Exercise requirements: Only the lines from the one containing "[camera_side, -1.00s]" down to the one containing "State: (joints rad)" should be printed, exactly as they stand, ends included.

— Start of Source data —

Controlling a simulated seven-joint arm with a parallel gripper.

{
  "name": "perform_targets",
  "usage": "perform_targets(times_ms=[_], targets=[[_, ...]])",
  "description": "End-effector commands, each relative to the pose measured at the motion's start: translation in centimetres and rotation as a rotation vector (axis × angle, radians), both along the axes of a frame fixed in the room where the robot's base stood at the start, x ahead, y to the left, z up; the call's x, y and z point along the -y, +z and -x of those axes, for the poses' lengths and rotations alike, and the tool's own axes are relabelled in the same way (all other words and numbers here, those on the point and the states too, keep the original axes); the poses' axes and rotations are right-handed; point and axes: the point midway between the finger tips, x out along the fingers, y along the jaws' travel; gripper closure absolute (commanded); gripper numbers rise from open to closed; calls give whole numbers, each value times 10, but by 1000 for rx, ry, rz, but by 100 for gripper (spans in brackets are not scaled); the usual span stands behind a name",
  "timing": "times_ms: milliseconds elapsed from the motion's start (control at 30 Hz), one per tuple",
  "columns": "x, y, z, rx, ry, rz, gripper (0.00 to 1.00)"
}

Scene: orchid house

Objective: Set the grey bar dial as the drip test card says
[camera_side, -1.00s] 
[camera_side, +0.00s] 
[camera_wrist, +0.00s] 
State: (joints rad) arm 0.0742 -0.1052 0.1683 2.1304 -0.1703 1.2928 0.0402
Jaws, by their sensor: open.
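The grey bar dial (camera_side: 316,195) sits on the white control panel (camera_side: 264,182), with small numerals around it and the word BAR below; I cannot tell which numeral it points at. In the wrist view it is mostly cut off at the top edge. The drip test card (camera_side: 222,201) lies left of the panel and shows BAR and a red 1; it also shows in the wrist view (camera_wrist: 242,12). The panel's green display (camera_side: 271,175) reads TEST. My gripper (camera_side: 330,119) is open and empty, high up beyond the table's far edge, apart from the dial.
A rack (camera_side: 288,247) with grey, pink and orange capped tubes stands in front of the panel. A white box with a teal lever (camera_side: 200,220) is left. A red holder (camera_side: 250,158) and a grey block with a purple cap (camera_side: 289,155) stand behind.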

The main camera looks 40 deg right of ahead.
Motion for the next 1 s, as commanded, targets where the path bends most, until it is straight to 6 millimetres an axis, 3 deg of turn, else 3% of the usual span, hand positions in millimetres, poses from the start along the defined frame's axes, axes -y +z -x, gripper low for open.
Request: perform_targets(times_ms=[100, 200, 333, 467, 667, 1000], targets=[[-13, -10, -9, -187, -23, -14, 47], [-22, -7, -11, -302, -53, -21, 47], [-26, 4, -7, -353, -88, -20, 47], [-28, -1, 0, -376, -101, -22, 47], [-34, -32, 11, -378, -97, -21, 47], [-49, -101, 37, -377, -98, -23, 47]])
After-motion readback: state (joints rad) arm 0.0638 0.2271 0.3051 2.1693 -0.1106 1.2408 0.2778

— End of Source data —

Task answer:
[camera_side, -1.00s] 
[camera_side, +0.00s] 
[camera_wrist, +0.00s] 
State: (joints rad) arm 0.0742 -0.1052 0.1683 2.1304 -0.1703 1.2928 0.0402

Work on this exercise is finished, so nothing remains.